Memorial Day was made for reflection, no matter how crazy it might make you.

What I was thinking was how sports have positioned themselves as the backlines of war, assuming responsibility for morale back home.

For better or worse: Better if they place our Armed Forces in the mind’s eye, and worse if they merely provide a distraction from war.

Service members were honored in Major League Baseball ballparks over the weekend. Patriotic songs were sung. The Pittsburgh Pirates wore camouflage uniforms. Free tickets were given to active members of the military. Players thanked the troops. Moments of silence were observed for the fallen. Cheers greeted guests in uniform. Eagles flew high.

Next year we’ll do it all over again, and the year after, and the year after that. There will be no shortage of new victims to memorialize.

Monday, three more NATO troops died in Afghanistan, two when a helicopter crashed and another in an insurgent attack.

The death toll this year is at 172. Overall, nearly 6,500 U.S. service members have lost their lives in the Afghanistan and Iraq.

Meanwhile, more words are written, some of them by me, about Paul Konerko’s flirtation with a .400 batting average.

The Cubs’ losing streak provided fodder for sports-talk radio. How much to pay Matt Forte is another hot topic.

Then there is football’s ongoing concussion issue, so serious that it’s possible the game as we know it won’t exist much longer.

Considering our obsession with football, it’s conceivable that the NFL will initiate a movement to make Concussion Day a national holiday to honor fallen players.

If fear exists the concussion problem will end football as we know it, explain this: Why isn’t there as much hope that death will end war as we know it?

It’s almost taken for granted that there always will be a new batch of combat deaths to memorialize.
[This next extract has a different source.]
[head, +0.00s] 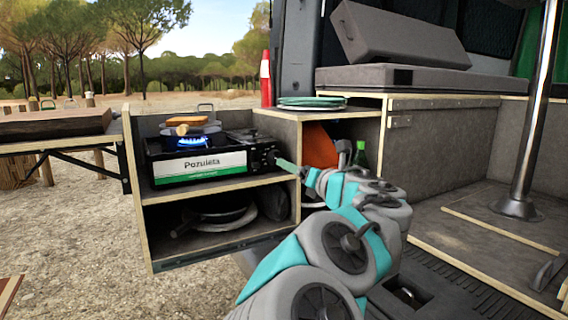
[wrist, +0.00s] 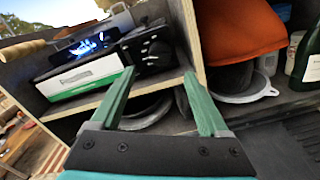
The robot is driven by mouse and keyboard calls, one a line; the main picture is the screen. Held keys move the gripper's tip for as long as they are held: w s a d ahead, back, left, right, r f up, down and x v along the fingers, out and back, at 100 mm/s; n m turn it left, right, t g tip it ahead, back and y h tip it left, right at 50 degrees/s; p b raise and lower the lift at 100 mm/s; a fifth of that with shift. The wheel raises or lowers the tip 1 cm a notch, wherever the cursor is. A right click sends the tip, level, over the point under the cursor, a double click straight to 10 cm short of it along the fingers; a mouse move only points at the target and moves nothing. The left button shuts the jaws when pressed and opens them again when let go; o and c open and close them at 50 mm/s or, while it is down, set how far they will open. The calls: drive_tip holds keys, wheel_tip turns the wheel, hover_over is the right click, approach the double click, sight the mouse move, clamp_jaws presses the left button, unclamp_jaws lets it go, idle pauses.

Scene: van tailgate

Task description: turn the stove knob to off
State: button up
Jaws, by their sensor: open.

We’ll keep grilling burgers on Memorial Day, attending baseball games and going to work, school and the beach the next morning like nothing changed because nothing did.

All indications are that if it isn’t these wars it’ll be the next ones.

I understand the difference between football and war. The former is a luxury and the latter is a necessity.

Yet football is treated like a necessity, while the question remains whether war really is necessary.

It sure seems that it is, what with the way wars keep flaring up around the world.

Still, the notion must persist that if we put our minds to it we can find some other way — chess or golf or something — to settle disputes.

Recently on WTTW-TV’s “Chicago Tonight,” former U.S. Senator Bill Bradley pointed out that world powers were measured by war in the 20th century but will be measured by economics in the 21st century.

Yet nations keep finding new places and reasons to fight their fights.

I’m babbling on here because it’s so frustrating that we continue to both commemorate Memorial Day and go to war, as if the two are exclusive of each other.

An athlete has a chance to recover from concussions because where there’s life there’s a will, and where there’s a will there’s a way.

However, the only cure for death is prevention.

I was thinking on Memorial Day that ending the madness of war would be a good start if only mankind could figure out how to.